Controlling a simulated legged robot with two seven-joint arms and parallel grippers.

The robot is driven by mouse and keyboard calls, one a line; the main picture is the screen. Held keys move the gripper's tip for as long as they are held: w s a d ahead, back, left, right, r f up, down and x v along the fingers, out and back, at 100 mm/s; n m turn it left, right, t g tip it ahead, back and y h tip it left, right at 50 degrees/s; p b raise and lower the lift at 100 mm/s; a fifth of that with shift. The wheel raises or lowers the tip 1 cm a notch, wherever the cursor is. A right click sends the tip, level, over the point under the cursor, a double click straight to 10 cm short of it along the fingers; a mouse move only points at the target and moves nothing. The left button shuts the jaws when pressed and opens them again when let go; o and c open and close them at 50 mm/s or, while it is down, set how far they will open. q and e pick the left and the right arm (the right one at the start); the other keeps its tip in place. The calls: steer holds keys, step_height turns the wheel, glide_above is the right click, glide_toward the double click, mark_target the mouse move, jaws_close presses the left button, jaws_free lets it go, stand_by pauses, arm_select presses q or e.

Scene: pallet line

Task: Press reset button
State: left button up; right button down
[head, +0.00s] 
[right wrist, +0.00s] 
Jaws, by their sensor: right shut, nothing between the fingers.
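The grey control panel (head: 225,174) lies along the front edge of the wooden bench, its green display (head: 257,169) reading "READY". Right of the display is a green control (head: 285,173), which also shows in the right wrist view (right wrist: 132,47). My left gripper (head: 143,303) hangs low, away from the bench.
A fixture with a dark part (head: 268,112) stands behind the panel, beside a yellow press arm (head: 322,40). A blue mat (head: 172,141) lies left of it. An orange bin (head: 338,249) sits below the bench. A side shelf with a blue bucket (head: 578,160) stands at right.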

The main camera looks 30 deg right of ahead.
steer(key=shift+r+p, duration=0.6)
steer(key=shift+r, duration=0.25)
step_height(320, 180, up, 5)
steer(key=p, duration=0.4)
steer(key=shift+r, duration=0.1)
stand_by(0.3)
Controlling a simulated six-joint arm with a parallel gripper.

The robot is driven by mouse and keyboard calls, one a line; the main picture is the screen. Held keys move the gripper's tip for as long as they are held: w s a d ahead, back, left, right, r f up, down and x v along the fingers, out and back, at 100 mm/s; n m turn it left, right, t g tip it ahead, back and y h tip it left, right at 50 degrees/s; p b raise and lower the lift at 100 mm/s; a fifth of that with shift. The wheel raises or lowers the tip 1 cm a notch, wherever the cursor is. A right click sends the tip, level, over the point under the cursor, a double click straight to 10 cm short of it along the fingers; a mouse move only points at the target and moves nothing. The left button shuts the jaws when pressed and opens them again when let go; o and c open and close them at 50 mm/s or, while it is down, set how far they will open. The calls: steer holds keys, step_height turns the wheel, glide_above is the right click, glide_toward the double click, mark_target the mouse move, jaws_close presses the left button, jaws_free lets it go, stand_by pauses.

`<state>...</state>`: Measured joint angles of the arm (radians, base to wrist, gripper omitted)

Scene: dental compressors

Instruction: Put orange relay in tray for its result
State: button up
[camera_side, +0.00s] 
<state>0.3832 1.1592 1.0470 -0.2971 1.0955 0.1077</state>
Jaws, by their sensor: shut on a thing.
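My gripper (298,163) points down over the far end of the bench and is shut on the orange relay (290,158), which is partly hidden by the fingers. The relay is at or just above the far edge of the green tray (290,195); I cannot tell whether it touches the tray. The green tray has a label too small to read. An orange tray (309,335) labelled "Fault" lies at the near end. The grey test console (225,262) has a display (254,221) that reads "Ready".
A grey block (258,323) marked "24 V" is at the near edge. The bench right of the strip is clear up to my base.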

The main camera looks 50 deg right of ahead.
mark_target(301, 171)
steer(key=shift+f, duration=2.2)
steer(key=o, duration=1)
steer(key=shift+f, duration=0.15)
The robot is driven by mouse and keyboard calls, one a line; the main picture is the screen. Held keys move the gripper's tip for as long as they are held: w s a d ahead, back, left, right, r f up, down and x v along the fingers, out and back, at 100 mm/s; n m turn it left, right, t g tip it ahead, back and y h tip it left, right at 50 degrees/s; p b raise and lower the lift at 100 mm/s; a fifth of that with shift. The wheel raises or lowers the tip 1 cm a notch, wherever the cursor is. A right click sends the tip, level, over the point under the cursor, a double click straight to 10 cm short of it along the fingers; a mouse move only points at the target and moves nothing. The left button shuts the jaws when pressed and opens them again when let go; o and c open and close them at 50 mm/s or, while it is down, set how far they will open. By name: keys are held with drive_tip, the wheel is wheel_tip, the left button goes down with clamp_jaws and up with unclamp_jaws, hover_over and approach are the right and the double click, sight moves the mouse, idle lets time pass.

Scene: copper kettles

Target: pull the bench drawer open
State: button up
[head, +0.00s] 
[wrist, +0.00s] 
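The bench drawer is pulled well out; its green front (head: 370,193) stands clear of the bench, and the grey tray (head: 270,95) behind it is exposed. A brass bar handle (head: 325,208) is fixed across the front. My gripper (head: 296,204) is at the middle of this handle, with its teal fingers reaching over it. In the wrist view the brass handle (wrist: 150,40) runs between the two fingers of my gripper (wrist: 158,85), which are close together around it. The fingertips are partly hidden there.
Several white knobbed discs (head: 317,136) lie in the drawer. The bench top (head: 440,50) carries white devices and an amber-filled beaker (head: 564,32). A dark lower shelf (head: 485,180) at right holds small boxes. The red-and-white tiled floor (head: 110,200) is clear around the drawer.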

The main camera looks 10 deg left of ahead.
==============================
What is expected -> Copy each line of the preceding data that contains the string "Controlling".

Result below ->
Controlling a simulated legged robot with two seven-joint arms and parallel grippers.
Controlling a simulated six-joint arm with a parallel gripper.

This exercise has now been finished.